Marc Edelman on Twitter

Can someone explain to me why the #NCAA imposes show-cause orders (AKA potentially illegal group boycotts) on coaches that pay their athletes, but if you play a role in causing a football player’s death like DJ Durkin, Mark Emmert & his merry posse stand by idly?

Swinney’s not going to break bread with those guys or share his contract with DeShaun Watson — the most important player in Swinney’s rise to prominence. Swinney has adjusted his comments since then and has a more favorable opinion of compensating players, but he knows that it will never happen anytime in the near future.
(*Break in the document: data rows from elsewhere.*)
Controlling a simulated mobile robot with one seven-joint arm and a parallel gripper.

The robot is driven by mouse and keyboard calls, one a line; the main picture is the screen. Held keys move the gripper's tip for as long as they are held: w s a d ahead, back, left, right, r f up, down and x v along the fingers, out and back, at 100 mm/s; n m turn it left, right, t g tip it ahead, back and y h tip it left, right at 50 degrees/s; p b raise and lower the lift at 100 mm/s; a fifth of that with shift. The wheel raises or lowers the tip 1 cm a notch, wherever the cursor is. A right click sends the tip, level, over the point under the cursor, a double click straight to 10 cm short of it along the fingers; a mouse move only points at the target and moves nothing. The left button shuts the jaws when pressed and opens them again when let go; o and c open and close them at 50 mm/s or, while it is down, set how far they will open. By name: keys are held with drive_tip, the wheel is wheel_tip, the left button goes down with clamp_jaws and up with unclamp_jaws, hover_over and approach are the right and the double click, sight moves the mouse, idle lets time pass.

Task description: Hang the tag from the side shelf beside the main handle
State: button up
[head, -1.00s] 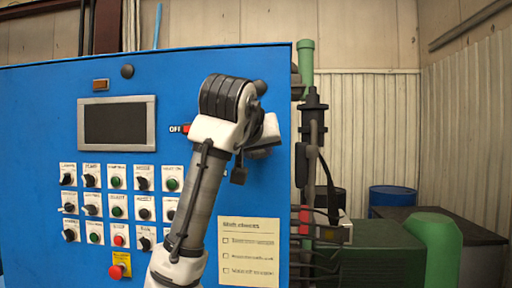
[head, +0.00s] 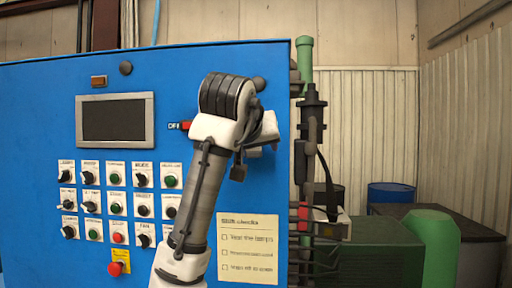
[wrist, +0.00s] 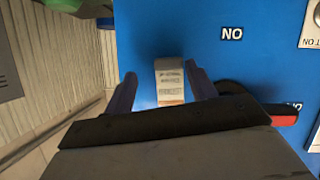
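The tag (wrist: 170,92), a small pale strip with printed lines, shows between my two fingers in the wrist view, in front of the blue panel. My gripper (wrist: 160,78) has its fingers apart, with a blue gap between the tag and the left finger. What the tag hangs from is hidden. The main handle shows as a red-ended lever (wrist: 283,118) at the right of the wrist view. In the head view its red end (head: 186,126) points left toward an OFF label, and my arm covers the rest. I cannot make out the tag in the head view.
The blue control cabinet (head: 40,110) fills the left, with a screen (head: 114,120), several switches and a checklist note (head: 248,250). Pipes and cables run past its right edge. A small light-coloured box (head: 332,225) sits there, beside green machinery (head: 430,245).

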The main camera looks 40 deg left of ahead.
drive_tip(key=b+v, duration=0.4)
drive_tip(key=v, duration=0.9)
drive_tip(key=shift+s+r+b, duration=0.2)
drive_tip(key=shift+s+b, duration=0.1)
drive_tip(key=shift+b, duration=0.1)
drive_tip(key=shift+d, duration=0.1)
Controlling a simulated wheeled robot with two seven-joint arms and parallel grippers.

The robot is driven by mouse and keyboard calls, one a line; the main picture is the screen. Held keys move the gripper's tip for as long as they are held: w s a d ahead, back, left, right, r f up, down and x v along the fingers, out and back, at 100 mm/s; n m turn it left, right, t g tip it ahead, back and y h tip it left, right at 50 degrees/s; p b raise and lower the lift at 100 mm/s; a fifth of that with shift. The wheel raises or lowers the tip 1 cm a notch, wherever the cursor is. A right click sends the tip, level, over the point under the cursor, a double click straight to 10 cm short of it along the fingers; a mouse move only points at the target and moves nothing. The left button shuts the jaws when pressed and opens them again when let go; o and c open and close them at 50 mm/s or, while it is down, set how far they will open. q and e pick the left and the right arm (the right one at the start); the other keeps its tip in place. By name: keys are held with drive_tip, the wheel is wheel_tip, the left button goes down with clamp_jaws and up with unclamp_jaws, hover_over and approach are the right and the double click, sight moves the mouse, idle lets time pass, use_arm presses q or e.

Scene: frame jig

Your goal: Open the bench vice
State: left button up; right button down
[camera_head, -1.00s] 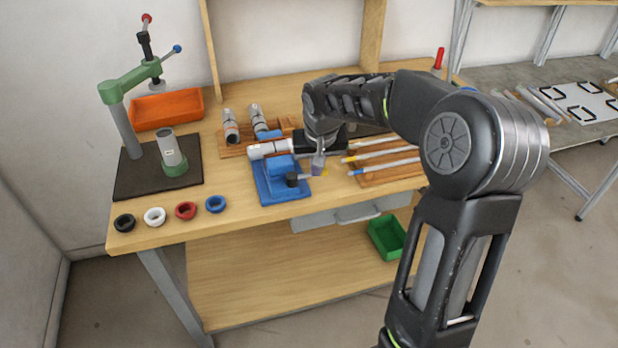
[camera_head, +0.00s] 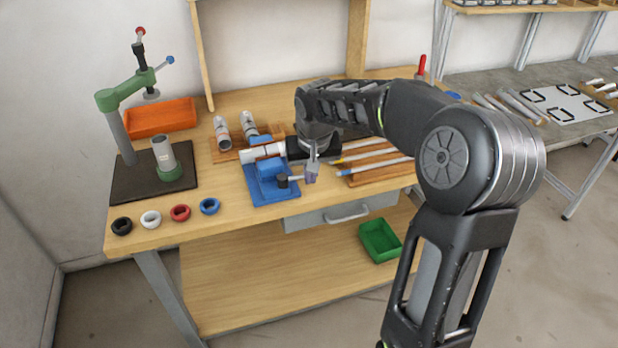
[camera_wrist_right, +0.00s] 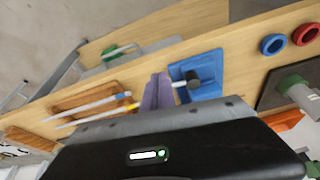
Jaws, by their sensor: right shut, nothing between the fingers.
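The blue bench vice (camera_head: 270,190) stands on the wooden bench. A white and grey cylinder (camera_head: 262,152) lies across it, seemingly between its blue jaws. A dark knob (camera_head: 282,181) with a thin grey bar sits at the vice's front. My right gripper (camera_head: 312,174) is shut and empty, fingers down, just right of the knob at the bar's end. In the right wrist view, the shut purple-grey fingers (camera_wrist_right: 158,92) are beside the knob (camera_wrist_right: 193,79) and overlap the bar; I cannot tell whether they touch it. My left gripper is out of view.
Wooden racks with rods (camera_head: 375,166) and upright cylinders (camera_head: 222,132) flank the vice. A green press (camera_head: 128,88), an orange bin (camera_head: 160,117) and several rings (camera_head: 180,212) are to the left. A drawer (camera_head: 340,213) is below the bench top.

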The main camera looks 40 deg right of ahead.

He probably didn’t want to appear just as he does right now. A hypocrite. The days of satisfying players who stand to make millions in the NFL with scholarships is over. Limiting the amount of money they can make through branding, marketing, social media endeavors and paraphernalia is an example of the NCAA living in the Ice Age.

They’re suppressing opportunities for kids who are already underserved to make money, while everyone else eats. Zion Williamson fed CBS, March Madness, the NCAA, Duke and Coach K’s pockets for months. He didn’t get anything for his one year of extreme revenue-generating and ratings-boosting but an exploded Nike sneaker.

jose lopez on Twitter

Clemson’s Board of Trustees approved a new contract for Swinney Friday morning, a 10-year deal that will pay him an average annual salary of $9.3 million. White Coaches making millions And yet still the NCAA does not permit Football players to get paid. ?‍♂️

If  Swinney didn’t want any part of professionalizing college athletics, then he’d refuse to accept an NFL-level contract as a college coach.

He still took the money. The purity of the job is gone. All that college rah-rah he was talking goes out the window.

We have to look at the current landscape — not the one from a half century ago when these rules were invented — and come up with a modern system for protecting and providing for these players.

College football is nothing but big business and the players deserve a cut.